======== Provided data ========
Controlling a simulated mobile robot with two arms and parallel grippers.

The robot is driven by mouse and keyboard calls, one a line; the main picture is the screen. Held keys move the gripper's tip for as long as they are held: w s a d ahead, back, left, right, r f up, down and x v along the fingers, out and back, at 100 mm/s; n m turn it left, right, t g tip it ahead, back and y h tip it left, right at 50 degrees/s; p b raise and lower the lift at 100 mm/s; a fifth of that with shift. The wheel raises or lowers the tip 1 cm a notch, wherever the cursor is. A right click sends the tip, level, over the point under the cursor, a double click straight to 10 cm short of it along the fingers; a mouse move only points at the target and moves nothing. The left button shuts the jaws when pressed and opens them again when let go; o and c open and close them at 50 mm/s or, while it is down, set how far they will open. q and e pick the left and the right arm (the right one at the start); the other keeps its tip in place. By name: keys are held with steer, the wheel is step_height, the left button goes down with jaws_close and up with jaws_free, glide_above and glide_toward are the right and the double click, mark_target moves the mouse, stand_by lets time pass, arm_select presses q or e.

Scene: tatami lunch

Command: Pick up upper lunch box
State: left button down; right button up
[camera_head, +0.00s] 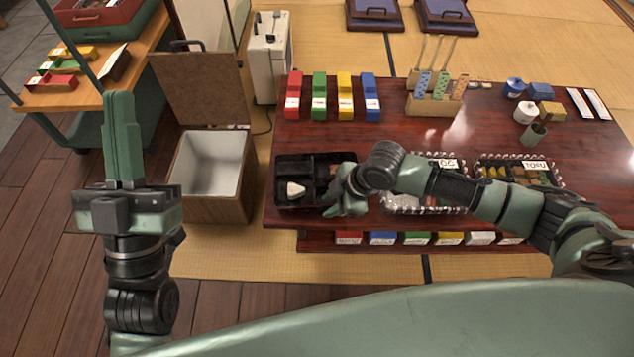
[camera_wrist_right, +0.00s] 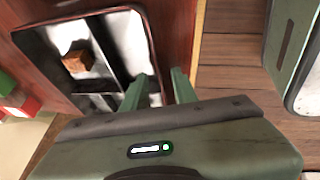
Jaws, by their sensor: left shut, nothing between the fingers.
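A black lunch box (camera_head: 293,166) with compartments sits at the left front of the dark red table, with a white rice piece (camera_head: 291,190) in it. I cannot tell whether another box is under it. In the right wrist view the lunch box (camera_wrist_right: 149,45) shows its dividers and a brown food block (camera_wrist_right: 76,62). My right gripper (camera_head: 338,195) is at the box's right front side; its two fingers (camera_wrist_right: 158,88) stand apart around the box's edge, with a gap showing. My left gripper (camera_head: 123,140) is shut and empty, pointing up left of the wooden bin, away from the box.
An open wooden bin (camera_head: 216,205) with a white lining stands left of the table (camera_head: 425,140). Two food trays, one marked TOFU (camera_head: 530,172), are right of the box, partly behind my right arm. Coloured blocks (camera_head: 345,95) line the table's back left.

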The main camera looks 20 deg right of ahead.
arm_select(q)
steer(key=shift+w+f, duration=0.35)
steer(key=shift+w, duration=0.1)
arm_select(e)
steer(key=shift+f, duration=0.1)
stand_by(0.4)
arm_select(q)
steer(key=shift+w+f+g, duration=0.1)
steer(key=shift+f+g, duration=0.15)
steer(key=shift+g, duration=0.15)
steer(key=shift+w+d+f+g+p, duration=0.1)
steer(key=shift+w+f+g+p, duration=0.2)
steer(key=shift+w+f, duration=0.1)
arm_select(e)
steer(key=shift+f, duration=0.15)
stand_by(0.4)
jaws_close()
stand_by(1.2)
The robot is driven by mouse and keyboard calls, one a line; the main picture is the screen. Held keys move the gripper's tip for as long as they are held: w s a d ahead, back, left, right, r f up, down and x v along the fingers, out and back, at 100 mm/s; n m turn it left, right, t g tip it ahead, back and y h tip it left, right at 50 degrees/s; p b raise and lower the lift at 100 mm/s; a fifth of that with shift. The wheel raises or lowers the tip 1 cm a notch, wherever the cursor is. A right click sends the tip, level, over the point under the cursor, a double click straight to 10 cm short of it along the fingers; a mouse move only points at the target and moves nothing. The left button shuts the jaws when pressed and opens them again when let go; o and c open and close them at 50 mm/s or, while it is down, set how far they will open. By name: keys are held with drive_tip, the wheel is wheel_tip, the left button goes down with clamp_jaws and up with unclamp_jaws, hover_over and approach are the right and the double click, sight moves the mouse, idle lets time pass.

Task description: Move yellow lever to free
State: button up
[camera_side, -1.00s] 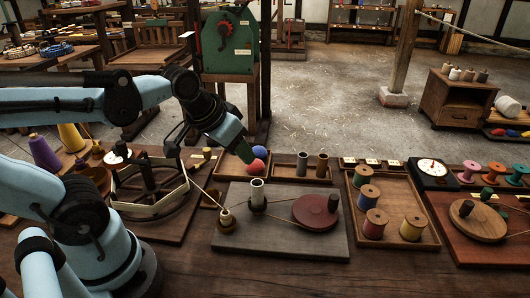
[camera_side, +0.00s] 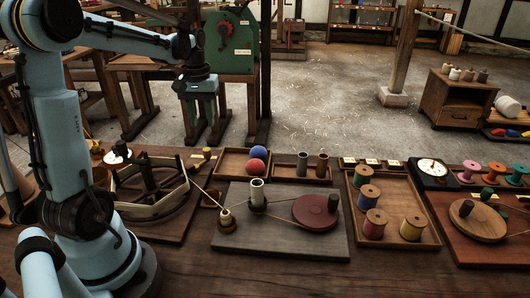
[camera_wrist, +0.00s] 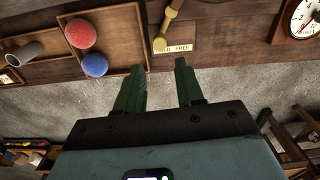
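The yellow lever (camera_wrist: 168,26) shows in the wrist view above the fingertips. Its near, knobbed end lies by the left end of a small label (camera_wrist: 174,50) that seems to read HOLD FREE, on the HOLD side. In the side view the lever (camera_side: 207,152) is small, at the back edge of the reel board. My gripper (camera_wrist: 160,67) is open and empty, with its two green fingers apart and the lever beyond their tips. In the side view my gripper (camera_side: 201,112) points down, held in the air behind and above the lever.
A tray (camera_side: 232,173) with a red ball (camera_side: 259,152) and a blue ball (camera_side: 256,165) stands right of the lever. A reel (camera_side: 150,190) stands to its front left. A white dial (camera_wrist: 303,18) is at the wrist view's right. Open floor lies behind the bench.

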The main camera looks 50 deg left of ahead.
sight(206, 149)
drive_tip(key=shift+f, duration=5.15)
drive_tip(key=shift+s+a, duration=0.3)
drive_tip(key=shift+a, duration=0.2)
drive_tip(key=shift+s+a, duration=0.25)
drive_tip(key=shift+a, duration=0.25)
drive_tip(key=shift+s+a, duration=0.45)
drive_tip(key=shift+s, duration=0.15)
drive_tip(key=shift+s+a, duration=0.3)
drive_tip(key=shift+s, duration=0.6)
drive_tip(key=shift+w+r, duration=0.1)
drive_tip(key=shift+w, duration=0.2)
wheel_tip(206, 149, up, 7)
========
What the task asks —
Gather all lines from the records above in which "State" appears.

Final result —
State: left button down; right button up
State: button up

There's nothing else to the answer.